TASK TO CARRY OUT. Wherever the string "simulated" appears, copy the whole line.
[start INPUT FOR THIS TASK]
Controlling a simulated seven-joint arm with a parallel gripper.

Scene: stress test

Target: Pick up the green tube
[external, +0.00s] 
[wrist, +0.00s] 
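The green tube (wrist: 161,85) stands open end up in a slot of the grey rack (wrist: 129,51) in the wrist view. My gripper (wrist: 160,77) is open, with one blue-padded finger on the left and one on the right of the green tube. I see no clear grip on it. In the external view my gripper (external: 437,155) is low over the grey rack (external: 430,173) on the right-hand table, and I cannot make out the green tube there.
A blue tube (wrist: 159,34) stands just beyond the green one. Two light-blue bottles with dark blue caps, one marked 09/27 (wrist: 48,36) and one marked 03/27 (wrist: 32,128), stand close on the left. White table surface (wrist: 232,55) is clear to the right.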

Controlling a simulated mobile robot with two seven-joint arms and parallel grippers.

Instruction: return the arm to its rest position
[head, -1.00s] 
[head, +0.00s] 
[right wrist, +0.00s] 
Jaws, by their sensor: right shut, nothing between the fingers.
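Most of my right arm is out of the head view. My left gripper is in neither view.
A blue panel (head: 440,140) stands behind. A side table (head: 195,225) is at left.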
[end INPUT FOR THIS TASK]
TASK OUTPUT.
Controlling a simulated seven-joint arm with a parallel gripper.
Controlling a simulated mobile robot with two seven-joint arms and parallel grippers.

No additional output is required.